Coalition for the Homeless Joined by Win, The Legal Aid Society, and Homeless Services United in Calling for IBO to Retract Deeply Flawed Manhattan Home Value Report

The Coalition for the Homeless released today the following statement and analysis of the IBO’s new report on the impact of homeless shelters on property values in Manhattan.

Giselle Routhier, Policy Director, said:

“Stoking NIMBYism with a fatally flawed report that casts shelters as a blight rather than a public good (and indeed a legal requirement) only serves to further stigmatize and discriminate against the victims of our city’s affordable housing crisis. The cost of homelessness to our city is immense by both an economic and moral accounting. The city’s shelter system saves tens of thousands of men, women, and children from being cast to our streets, and is the reason we don’t have the massive tent cities we see in other localities. Because of the flawed conclusions of this report, it will serve to advance harmful stereotypes and elicit discrimination against people of color, people with disabilities, and families with children in violation of the Fair Housing Act. We call on the IBO to immediately retract this report and acknowledge its errors.”

The IBO’s report fails in the following areas:

  1. Flawed basic methodology (p. 2): The IBO identifies two more robust methods of analyzing the data, which they do not use because they did not have the data, or the appropriate sample size.

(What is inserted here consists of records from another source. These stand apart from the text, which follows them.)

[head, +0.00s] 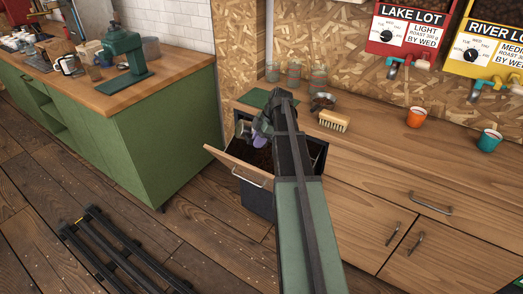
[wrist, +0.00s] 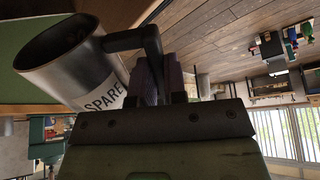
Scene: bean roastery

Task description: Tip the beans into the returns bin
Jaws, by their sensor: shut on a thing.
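A metal cup marked SPARE (wrist: 75,65) is in my gripper (wrist: 165,80), held by its dark handle at the upper left of the wrist view. The cup is tilted on its side in that view; I cannot tell whether beans are in it. In the head view, my gripper (head: 257,140) is over an open tilt-out bin with a wooden front (head: 238,166) and dark sides, likely the returns bin. Dark brown contents show inside. A small grey part of the cup (head: 243,129) shows beside the gripper, above the bin; my arm hides part of the bin.
Red and yellow dispensers hang above.

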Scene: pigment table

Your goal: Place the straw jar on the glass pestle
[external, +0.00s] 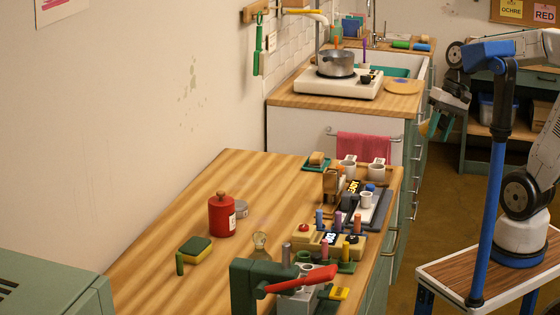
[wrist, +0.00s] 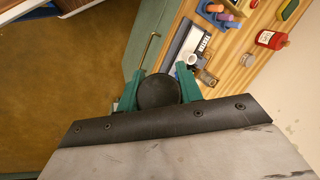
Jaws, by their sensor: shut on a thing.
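My gripper (external: 432,124) is raised off to the right of the worktable in the external view. In the wrist view its green fingers (wrist: 158,88) are shut on a jar with a dark round top (wrist: 158,92), which I take to be the straw jar. Its side is hidden in the wrist view, and only a small tan patch shows between the fingers in the external view. A clear glass piece, apparently the glass pestle (external: 260,244), stands on the table behind the green and red press. I cannot make it out in the wrist view.
The wooden table (external: 165,235) holds a red bottle (external: 222,215), a sponge (external: 195,250), a green press with a red lever (external: 255,285), racks of coloured sticks (external: 330,240) and a grey scale (external: 370,205). Its left part is largely clear. A pot (external: 338,64) stands on the back counter.

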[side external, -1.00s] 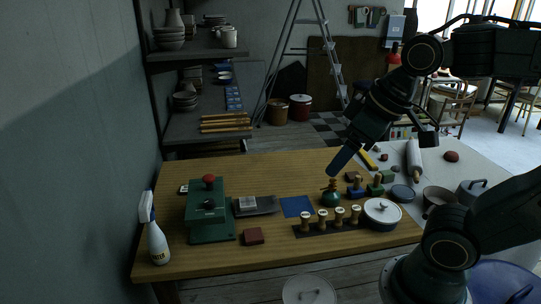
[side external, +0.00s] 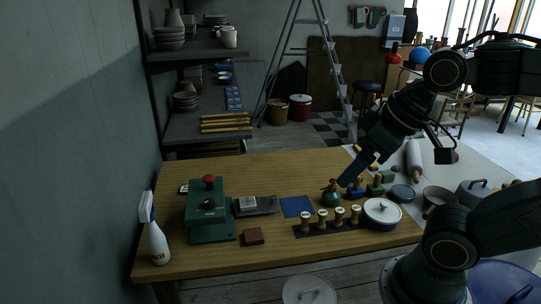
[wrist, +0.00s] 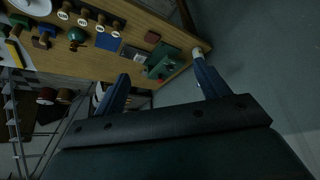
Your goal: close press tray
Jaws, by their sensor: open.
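The green press (side external: 207,212) with a red knob on top stands at the left of the wooden table. Its grey tray (side external: 257,205) sticks out to the right of the press, with a pale label or piece on it. In the wrist view the press (wrist: 163,62) and the tray (wrist: 134,54) show beyond my fingers.
A blue square (side external: 297,206) lies right of the tray. A reddish block (side external: 253,236) lies in front, and a spray bottle (side external: 156,236) stands at the left edge.

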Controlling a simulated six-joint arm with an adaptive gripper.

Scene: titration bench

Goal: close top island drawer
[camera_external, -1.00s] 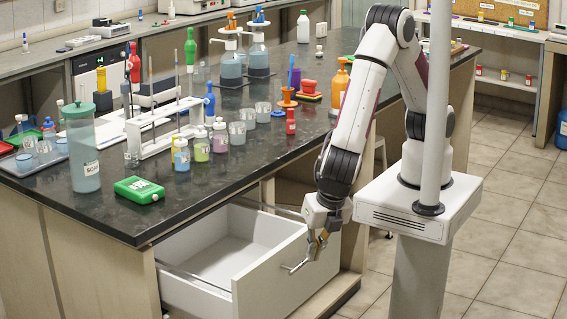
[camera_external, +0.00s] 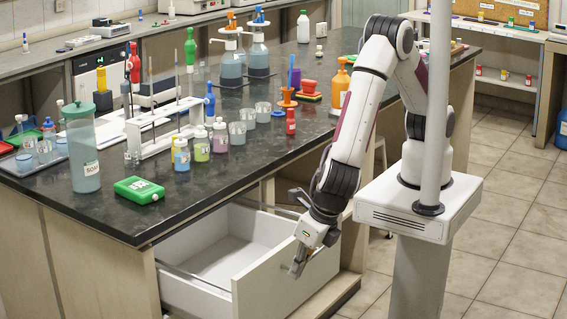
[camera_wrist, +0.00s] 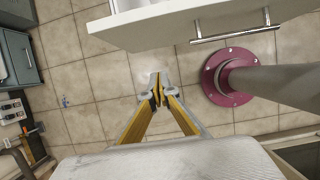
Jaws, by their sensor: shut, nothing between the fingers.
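The top island drawer (camera_external: 275,272) is white and stands pulled out from the island; its inside (camera_external: 218,240) looks empty in the external view. In the wrist view the drawer front (camera_wrist: 160,28) spans the top, with its metal bar handle (camera_wrist: 236,32) to the right of my fingers.
The dark island worktop (camera_external: 110,205) above the drawer carries a green box (camera_external: 139,189), a soap bottle (camera_external: 82,150) and several small bottles. Tiled floor (camera_wrist: 90,85) is clear below my fingers.

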Instead, they use a third-tier methodology that uses only a limited number of controls that could alternatively explain the outcomes, omitting such things as age and quality of the unit.

  2. Basic errors of causation (p. 6): The report makes a huge leap from correlation based on flawed methodology to definite causation. This is a mistake one is taught to avoid in every Statistics 101 class.

  3. Potential gross additive errors (p. 5-6): The estimates that property values will decrease by 24.5% or 23.8% for being within 500 feet of a shelter and being within 1,000 feet of more than one shelter are calculated by adding the two metrics. However, the author does not provide sufficient justification for adding these two estimates together, likely because they are not mutually exclusive. This methodological flaw yields a strikingly large and probably erroneous number that was listed as the first takeaway in press reports.

  4. Misunderstanding basic facts about shelters and leaving out shelters from the analysis (p. 2-3): The IBO mischaracterizes types of shelters. Their definition of congregate v. non-congregate is not correct. They include in their definition of congregate facilities family shelters with shared sleeping quarters and bathrooms, which do not exist, and commercial hotels, which have individual rooms and are therefore not congregate. Their primary aim in making this distinction is to arbitrarily remove “non-congregate” facilities from the analysis, which they describe as any facility which is only partly used as a shelter, including hotels and cluster sites.

  5. Their own data contradict their conclusion (p. 4): Before adding their limited controls, they actually report in the descriptive statistics: “For shelters serving families with children, the median price of residences located within 500 feet is roughly the same as the median for similar residences located 500 feet to 1,000 feet away; the median price of the properties located 500 feet to 1,000 feet from family shelters is roughly $15,000 (1.1 percent) less than the median for properties located closer to the facilities.”

  6. They leave out other data that contradict their conclusion (p. 6): The IBO tested many variables and landed on the one that gave them results that confirmed a preconceived notion. For example, “IBO tested a binary variable that indicated whether the sale occurred on the same block as a shelter, but the estimated coefficients, some positive and some negative, were statistically insignificant. The estimated coefficient on the shelter capacity variable was statistically significant but virtually zero, indicating only a trivial effect on sales prices.”